Nad krajem dalej utrzymuje się napływ wschodni, na południu i w centrum prosto z tego kierunku, na północy z odchylony ku NE. Dzisiaj na wschodzie i w centrum kraju więcej chmur, głównie średnich, ale nad Lubelszczyznę niebawem wejść mogą bardziej wypiętrzone chmury kłębiaste. W dalszym ciągu, podobnie jak wczoraj, spore zachmurzenie chmurami średnimi będzie w Małopolsce i na Śląsku, zaś w dolinach podgórskich i w samych górach mogą jeszcze utrzymywać się resztki chmur niskich. W ciągu dnia chmury średnie będą cieniały i przerywały się, odsuwane stopniowo na zachód. Na ich miejsce łatwo powstaną chmury kłębiaste, rosnące w miarę podnoszenia się temperatury podłoża. Szybkiej budowie chmur do formy Cu cong sprzyja spora wilgotność podłoża, a tym samym zasób pary wodnej, zaś brak istotnej inwersji wyżowej nie przeszkadza.

Nasz model UM przewiduje utworzenie się po południu z tych chmur pasma ciągnącego się od Augustowa przez Łomże, Warszawę, Łódź po Wieluń - pojawi się deszcz przelotny i wyładowania burzowe. Lokalnie opady mogą być intensywne, z towarzyszącym szkwałem do 15 m/s. Lokalizacja takich mezoskalowych tworów (frontu drugorzędnego, linii szkwałów) możliwa jest wyłącznie poprzez obserwację radarową lub z lecącego na dużym pułapie samolotu – pierwsza metoda jest dostępna każdemu po wejściu na stronę awiacja.imgw.pl/mapa-burz-rad/burzrad_p.html , tam też poniżej mapy jest czasowy diagram ilości wyładowań.

Podobnie jak wczoraj rozkład temperatury w kraju będzie „odwrócony” – najcieplej na południowych skłonach Pomorza i Mazur, nad północnym Mazowszem, Kurpiami, Kujawami, północą Wielkopolski. Tutaj lokalnie 15 stopni, trochę mniej w pasie centralnym -przeszkodzi opisywane wyżej tworzenie się pasma chmur burzowych z deszczem przelotnym. Dalej chłodnawo będzie na bardziej pochmurnym południu kraju, tutaj w ciągu dnia temperatura podniesie się do 10 stopni.

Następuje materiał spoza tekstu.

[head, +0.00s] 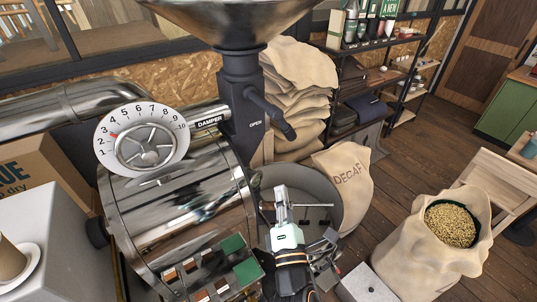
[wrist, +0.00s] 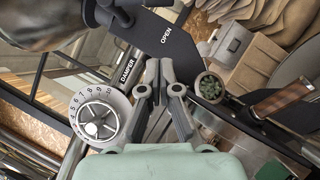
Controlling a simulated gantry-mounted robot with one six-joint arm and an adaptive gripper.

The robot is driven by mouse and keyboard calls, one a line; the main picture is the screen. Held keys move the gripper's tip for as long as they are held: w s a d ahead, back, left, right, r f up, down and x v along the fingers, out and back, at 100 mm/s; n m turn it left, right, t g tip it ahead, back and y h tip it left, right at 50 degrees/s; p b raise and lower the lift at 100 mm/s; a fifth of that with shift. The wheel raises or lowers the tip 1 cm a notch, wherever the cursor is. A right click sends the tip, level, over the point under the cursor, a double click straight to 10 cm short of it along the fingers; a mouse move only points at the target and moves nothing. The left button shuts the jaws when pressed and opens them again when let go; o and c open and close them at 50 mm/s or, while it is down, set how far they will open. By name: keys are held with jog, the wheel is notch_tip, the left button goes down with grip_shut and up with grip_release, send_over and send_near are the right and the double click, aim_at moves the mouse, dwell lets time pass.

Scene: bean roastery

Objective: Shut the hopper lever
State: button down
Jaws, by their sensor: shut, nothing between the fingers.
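The hopper lever (head: 269,111) is a dark handle on the black neck under the metal hopper (head: 232,18). It slants down to the right in the head view, beside the word OPEN on the neck. In the wrist view the black plate marked OPEN (wrist: 160,40) is ahead of the fingertips, with a dark handle-like part (wrist: 108,14) at its upper left. My gripper (head: 281,190) is below the lever's end in the head view, apart from it. In the wrist view my gripper (wrist: 159,66) has its fingertips together with nothing between them.
The damper dial (head: 143,140) and shiny roaster drum (head: 180,205) are left of my gripper. A round cooling tray (head: 328,190) lies behind it. A DECAF sack (head: 348,175) and an open bean sack (head: 420,262) stand to the right, with wooden floor between.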

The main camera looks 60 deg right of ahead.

Natomiast w poniedziałek wejście nad Polskę osi klina wyżowego i rozpoczęcie się napływu z południa spowoduje już mniejsze zachmurzenie, deszcz przelotny tylko na wschodzie, więc prawie cały kraj będzie cieszył się temperaturą powyżej 12 stopni, na zachodzie nawet 14 stopni, a operacja słoneczna stworzy wrażenie jeszcze wyższych temperatur. We wtorek wejdzie już od zachodu front powietrza atlantyckiego, z przelotnymi opadami deszczu, może i burzami, ciepło utrzyma się na wschodzie kraju i częściowo w centrum.

W świąteczny poranek wszystkim czytelnikom naszych komentarzy przesyłam życzenia pomyślności i wiosennego optymizmu. Alleluja !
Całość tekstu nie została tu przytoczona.